Più che la conoscenza delle leggi o l’addestramento ad un’abile applicazione di determinate procedure, ciò che conta nel percorso formativo dello studente di giurisprudenza è l’acquisizione di un metodo che gli consenta di “pensare da giurista” e di “argomentare da giurista” (Cfr. F. Schauer, Thinking like a lawyer, Cambridge, 2009).
Nel presente anno, l’insegnamento di Storia del diritto contemporaneo prosegue lo sviluppo della riflessione sul ragionamento giuridico, condotta attraverso lo studio di aree determinate dello specifico sapere proprio dei giuristi secondo il paradigma di indagine storica caratteristico della disciplina. “Al giurista infatti è indispensabile una duplice inclinazione: quella storica, per cogliere ciò che è proprio di ogni epoca, e quella sistematica, per osservare ogni concetto ed ogni massima, nel suo vivo legame e nell’azione reciproca con il tutto” (M. Bretone).
Nella prospettiva così delineata e secondo le caratteristiche proprie di un corso progredito, anche nel presente anno accademico verrà volta l’attenzione al bagaglio terminologico del giurista, sottostante al suo operare.
Quest’anno, peraltro, il corso il tema si presenta come un apparentemente un ossimoro: diritto e rivoluzione infatti appaiono termini tra loro contradditori, apparendoci la rivoluzione un momento di assenza di diritto piuttosto che un’esperienza che si pone in relazione persistente con il diritto. Aiuta ad assumere un’altra prospettiva critica l’affermazione di un’esponente di spicco della rivoluzione francese, Louis Antoine Léon de Saint Just (1767-1794). Costui, in un’opera del 1791, L’esprit de la révolution et de la constitution de la France, affermava: «Les révolutions sont moins un accident des armes qu'un accident des lois» (Le rivoluzioni sono meno un evento armi che un evento di leggi).

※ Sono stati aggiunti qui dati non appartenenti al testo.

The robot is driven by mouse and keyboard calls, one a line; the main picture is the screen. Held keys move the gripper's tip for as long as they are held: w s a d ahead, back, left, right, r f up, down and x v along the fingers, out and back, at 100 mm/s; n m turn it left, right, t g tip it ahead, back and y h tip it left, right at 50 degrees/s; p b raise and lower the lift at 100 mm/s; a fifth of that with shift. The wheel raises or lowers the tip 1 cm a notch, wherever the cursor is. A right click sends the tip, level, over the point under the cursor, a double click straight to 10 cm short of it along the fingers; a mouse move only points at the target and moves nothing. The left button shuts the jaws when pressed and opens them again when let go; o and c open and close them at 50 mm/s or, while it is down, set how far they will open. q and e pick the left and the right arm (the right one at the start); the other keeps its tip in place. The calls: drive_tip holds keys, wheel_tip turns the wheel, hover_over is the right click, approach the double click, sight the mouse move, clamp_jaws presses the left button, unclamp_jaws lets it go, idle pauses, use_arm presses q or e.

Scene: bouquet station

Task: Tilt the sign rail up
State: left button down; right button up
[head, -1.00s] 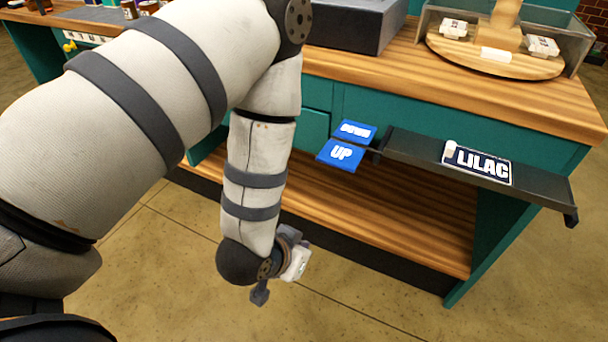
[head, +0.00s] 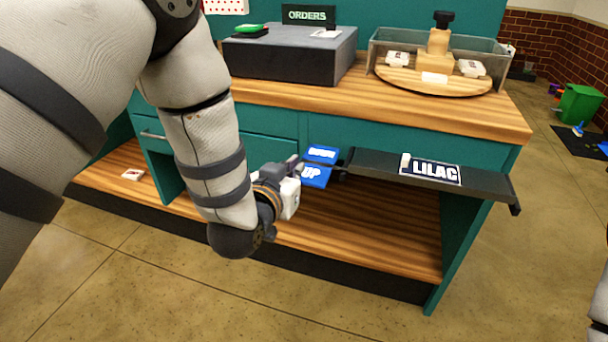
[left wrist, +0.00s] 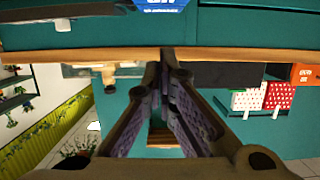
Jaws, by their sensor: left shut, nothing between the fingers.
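The sign rail (head: 480,185) is a dark ledge on the front right of the teal counter, with a LILAC sign (head: 431,172) on it. Left of it are two blue plates: DOWN (head: 321,154) above and UP (head: 316,176) below. My left gripper (head: 295,161) is shut and empty, close by the left edge of the plates and overlapping UP's left part; I cannot tell whether it touches. In the left wrist view its fingertips (left wrist: 165,50) meet below a blue plate (left wrist: 161,4), cut off at the top. My right gripper is out of view.
A wooden lower shelf (head: 370,250) lies under the rail. The floor in front is open.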

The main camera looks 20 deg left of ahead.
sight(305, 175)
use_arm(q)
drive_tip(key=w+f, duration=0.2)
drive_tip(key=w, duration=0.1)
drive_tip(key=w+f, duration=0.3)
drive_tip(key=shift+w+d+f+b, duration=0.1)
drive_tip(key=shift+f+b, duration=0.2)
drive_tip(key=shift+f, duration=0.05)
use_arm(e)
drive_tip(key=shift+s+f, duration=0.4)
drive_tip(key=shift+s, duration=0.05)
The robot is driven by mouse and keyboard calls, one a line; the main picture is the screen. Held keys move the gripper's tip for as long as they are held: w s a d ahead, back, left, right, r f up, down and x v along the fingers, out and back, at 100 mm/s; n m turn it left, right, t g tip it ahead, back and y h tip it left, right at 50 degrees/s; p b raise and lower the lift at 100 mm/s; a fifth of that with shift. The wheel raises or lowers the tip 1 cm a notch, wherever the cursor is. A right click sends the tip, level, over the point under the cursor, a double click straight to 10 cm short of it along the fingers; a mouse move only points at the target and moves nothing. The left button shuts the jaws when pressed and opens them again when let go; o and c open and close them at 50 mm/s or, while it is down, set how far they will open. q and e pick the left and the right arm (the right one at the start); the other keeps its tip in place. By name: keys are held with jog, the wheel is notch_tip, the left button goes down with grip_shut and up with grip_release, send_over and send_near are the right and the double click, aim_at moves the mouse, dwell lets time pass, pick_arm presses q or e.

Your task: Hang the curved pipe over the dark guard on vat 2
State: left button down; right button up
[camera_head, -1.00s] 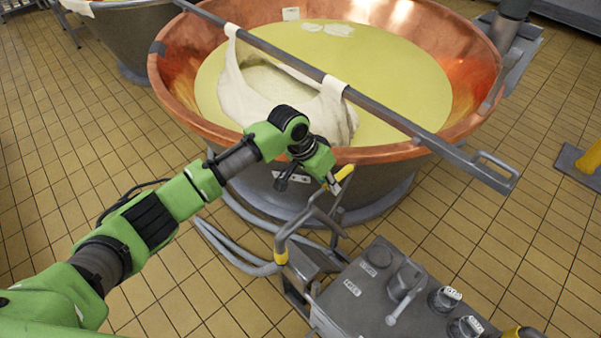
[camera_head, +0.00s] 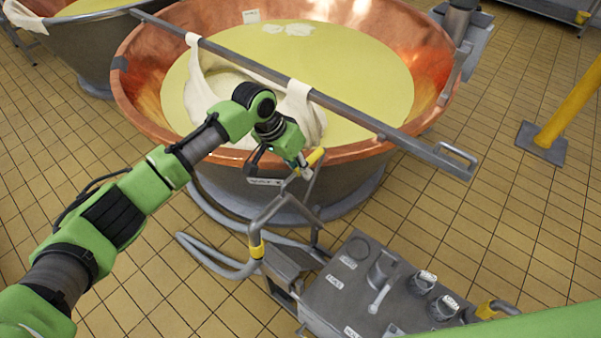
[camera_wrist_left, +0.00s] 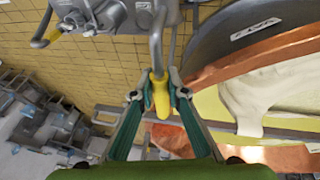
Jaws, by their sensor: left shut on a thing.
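The curved pipe (camera_head: 277,207) is grey with yellow parts and bends up beside the grey machine in front of the vat.
The grey machine (camera_head: 345,300) with knobs stands close in front. A grey hose (camera_head: 205,262) loops on the floor to its left. A metal bar (camera_head: 380,128) with draped white cloth crosses the vat. A yellow post (camera_head: 570,105) stands at right. Tiled floor is clear at left.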

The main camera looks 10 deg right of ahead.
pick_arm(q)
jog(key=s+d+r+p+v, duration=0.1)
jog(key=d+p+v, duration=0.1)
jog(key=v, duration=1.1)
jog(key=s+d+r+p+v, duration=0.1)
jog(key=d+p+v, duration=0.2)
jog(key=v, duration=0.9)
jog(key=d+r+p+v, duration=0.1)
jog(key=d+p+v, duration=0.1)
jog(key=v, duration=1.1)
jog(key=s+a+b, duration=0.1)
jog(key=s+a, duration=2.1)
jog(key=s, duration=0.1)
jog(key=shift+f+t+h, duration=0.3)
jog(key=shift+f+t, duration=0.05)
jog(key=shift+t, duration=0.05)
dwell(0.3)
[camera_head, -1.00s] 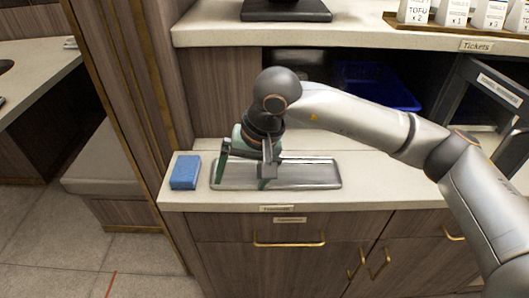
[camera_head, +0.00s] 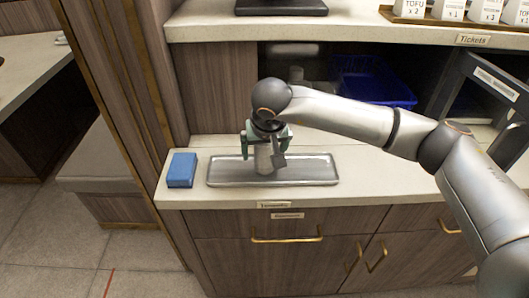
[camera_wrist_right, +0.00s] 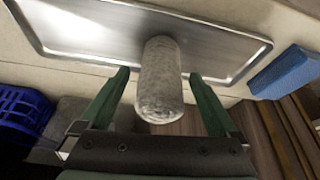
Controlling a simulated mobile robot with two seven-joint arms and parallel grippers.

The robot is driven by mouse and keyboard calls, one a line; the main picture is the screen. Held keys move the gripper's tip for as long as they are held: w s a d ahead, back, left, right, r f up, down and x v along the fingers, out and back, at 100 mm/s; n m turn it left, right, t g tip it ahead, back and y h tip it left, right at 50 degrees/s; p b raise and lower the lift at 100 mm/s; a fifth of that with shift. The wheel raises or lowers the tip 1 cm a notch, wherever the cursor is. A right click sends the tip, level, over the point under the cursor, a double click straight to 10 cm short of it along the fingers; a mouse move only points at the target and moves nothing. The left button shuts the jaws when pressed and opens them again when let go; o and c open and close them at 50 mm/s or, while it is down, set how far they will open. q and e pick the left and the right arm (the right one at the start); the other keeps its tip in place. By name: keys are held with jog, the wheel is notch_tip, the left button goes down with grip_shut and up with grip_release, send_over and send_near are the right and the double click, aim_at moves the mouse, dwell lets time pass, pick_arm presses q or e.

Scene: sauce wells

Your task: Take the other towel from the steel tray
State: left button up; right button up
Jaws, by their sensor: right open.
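The steel tray (camera_head: 315,172) lies on the counter and also shows in the right wrist view (camera_wrist_right: 95,28). A pale grey rolled towel (camera_wrist_right: 160,85) shows over the tray, and in the head view (camera_head: 264,160) it looks roughly upright. My right gripper (camera_head: 262,157) is open, with its green fingers on either side of the towel. In the right wrist view (camera_wrist_right: 159,75) gaps show between the towel and both fingers. I cannot tell whether the towel's lower end touches the tray. My left gripper is not in view.
A blue sponge (camera_head: 182,170) lies on the counter just left of the tray. A blue bin (camera_head: 375,85) stands under the upper shelf behind my right arm. The upper shelf (camera_head: 340,28) overhangs the back. The counter right of the tray is bare.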

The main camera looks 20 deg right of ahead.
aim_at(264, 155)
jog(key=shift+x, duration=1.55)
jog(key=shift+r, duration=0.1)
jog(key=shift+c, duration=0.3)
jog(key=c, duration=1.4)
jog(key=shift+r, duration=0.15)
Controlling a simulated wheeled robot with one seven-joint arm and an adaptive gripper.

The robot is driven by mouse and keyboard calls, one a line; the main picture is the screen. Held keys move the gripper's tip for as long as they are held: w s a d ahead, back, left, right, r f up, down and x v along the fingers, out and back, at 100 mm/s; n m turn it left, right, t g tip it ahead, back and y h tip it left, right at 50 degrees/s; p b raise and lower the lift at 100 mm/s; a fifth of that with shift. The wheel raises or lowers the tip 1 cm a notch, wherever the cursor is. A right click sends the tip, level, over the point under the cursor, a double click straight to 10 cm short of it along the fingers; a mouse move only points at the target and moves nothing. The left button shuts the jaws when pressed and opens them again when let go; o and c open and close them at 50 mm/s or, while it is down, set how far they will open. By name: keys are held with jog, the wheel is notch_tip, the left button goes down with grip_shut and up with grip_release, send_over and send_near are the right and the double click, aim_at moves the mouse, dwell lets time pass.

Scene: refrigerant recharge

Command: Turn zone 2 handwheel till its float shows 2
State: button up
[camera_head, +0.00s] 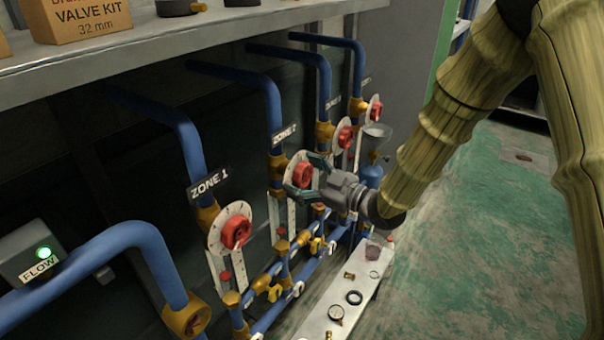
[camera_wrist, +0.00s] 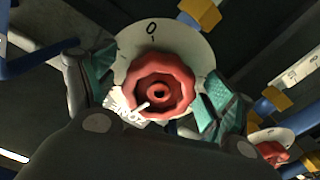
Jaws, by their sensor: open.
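The zone 2 handwheel (camera_head: 300,174) is a red lobed knob on a round white dial, below the ZONE 2 label (camera_head: 285,134). In the wrist view the red handwheel (camera_wrist: 160,88) sits between my two teal finger pads, with a 0 mark at the dial's edge. My gripper (camera_head: 308,176) is open, its fingers on either side of the wheel; I cannot tell whether they touch it. A white float scale (camera_head: 291,216) stands below the dial, partly hidden by my gripper and pipes. Its float reading is too small to read.
The zone 1 handwheel (camera_head: 236,232) is nearer, and other red handwheels (camera_head: 345,137) are farther along. Blue pipes surround them. A white bench (camera_head: 335,300) with small parts lies below. A shelf (camera_head: 180,42) overhangs the row. Green floor at right is open.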

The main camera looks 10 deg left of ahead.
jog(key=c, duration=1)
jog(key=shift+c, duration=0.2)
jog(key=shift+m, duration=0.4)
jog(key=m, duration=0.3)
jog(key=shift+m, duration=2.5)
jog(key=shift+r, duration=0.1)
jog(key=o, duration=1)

Un inquadramento generale del tema consente di individuare preliminarmente «due termini che intervengono nella definizione del vocabolo ‘rivoluzione’, ossia movimento (breve, violento, dal basso, inteso come azione collettiva), ciò che interessa soprattutto il sociologo; e mutamento (rottura radicale tra un ordinamento e l’altro), che assume una valenza giuridica nella misura in cui ci si preoccupa di trovarne il fondamento di legittimità» (Rossella Cancila). Lo storico del diritto è orientato perciò a guardare alla relazione diritto – rivoluzione con l’assunzione di una prospettiva in grado di cogliere nella rivoluzione un fenomeno orientato a produrre un ribaltamento radicale nell’architettura del potere e delle sue forme di esercizio; un fenomeno, dunque, destinato a realizzare una legittimità nuova a capace di sostituirsi a quella precedente gli eventi rivoluzionari, e perciò ad incidere in modo radicale sulla configurazione della costituzione politica di un paese. Essa opera un rinnovamento in profondo dei termini la cui definizione sta alla base dell’organizzazione di una società: sovranità, popolo, suddito, potere, corpi intermedi, ecc.